FASB Backs CU Accounting Fix

The nation's chief accounting standards-setter told Congress last week he sees nothing wrong with a proposal to amend the Federal CU Act to allow credit unions to skirt new rules on accounting for mergers.

The proposal, which would redefine the concept of "net worth" for credit unions to allow them to continue pooling their capital after mergers "will not legislate accounting standards," Robert Herz, chairman of the Financial Accounting Standards Board, assured lawmakers during a hearing before the panel of the House Financial Services Committee.

Herz emphasized that the FASB does not formally endorse or oppose legislation but addressed a key concern with lawmakers, that is that the proposal amounts to a legislating of accounting. The bill, said Herz, "does not appear to establish or change general-purpose standards of financial accounting and reporting. Therefore, the proposed legislation has no impact on the standard-setting activities of the FASB or GAAP."

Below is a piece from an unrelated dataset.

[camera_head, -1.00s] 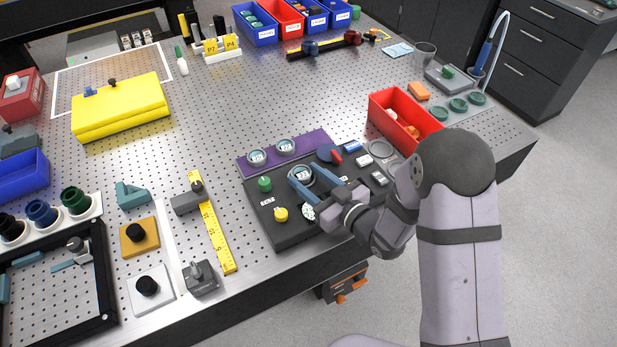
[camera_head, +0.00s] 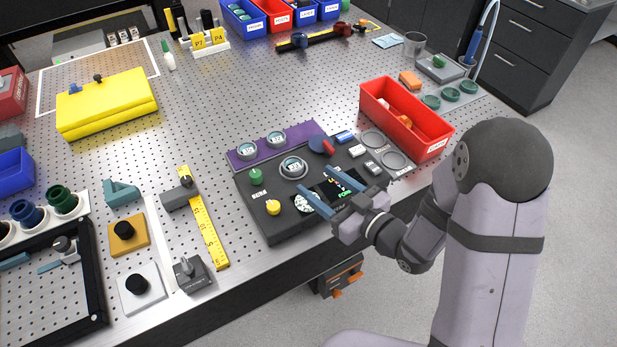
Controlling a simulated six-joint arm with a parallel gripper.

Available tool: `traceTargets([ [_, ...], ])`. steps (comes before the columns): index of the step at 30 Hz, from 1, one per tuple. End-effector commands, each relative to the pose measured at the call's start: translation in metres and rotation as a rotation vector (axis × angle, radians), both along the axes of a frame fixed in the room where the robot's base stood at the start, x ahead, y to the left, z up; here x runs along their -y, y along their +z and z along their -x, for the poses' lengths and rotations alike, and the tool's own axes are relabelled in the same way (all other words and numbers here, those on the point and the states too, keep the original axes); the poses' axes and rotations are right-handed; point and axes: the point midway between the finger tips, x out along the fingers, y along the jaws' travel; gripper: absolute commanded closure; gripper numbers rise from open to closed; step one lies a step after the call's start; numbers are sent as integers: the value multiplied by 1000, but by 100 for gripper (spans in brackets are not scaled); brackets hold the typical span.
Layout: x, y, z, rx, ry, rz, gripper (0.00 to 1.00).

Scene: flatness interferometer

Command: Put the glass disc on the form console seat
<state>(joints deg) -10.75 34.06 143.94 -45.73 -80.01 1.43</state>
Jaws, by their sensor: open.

Herz's statement appears to clear up a major impediment to passage of the bill because some members of Congress, specifically Sen. Paul Sarbanes, have expressed concern at attempts to get Congress involved in resolving accounting disputes.

In addition, no opposition has emerged from either other lawmakers or credit unions' traditional nemesis, the banking lobby.

The FASB has proposed new accounting rules that will require all mutual enterprises, including credit unions, to give up the current method of pooling for mergers, which allows them to count the combined equity of the merging credit unions in the surviving institution. The proposed bill would, in effect, allow the continuation of pooling, or the combination of, net worth.

NCUA Chairman JoAnn Johnson told the panel the change in definition is necessary because the FASB's new prohibition on the pooling method of accounting will dilute a credit union's net worth after a merger, threatening some credit unions with a brush with minimum capital rules, and thereby discouraging mergers. More importantly, noted Johnson, it could discourage some credit unions from acquiring troubled institutions in assisted mergers, thereby requiring that those institutions be liquidated instead at a cost to the National CU Share Insurance Fund.

George Reynolds, deputy commissioner of banking for Georgia who was testifying on behalf of NASCUS, said the potential impact of the FASB rule, if not amended through the legislation, could be dire. A disincentive to mergers of troubled institutions, said Reynolds, could cause an increase in liquidations of those institutions, "greater reputational risk, a severe loss of confidence for the credit union industry, greater losses to the deposit insurance fund and increased costs to the industry and ultimately to consumers."

Rep. Spencer Bachus, R-Ala., chairman of the panel, noted the accounting fix appears to be on the fast track to passage, as no one has come forward to oppose it and it has broad bipartisan support.

While FASB originally planned to adopt the new accounting rule for Jan. 1, 2006, Herz said a later adoption date is more likely now.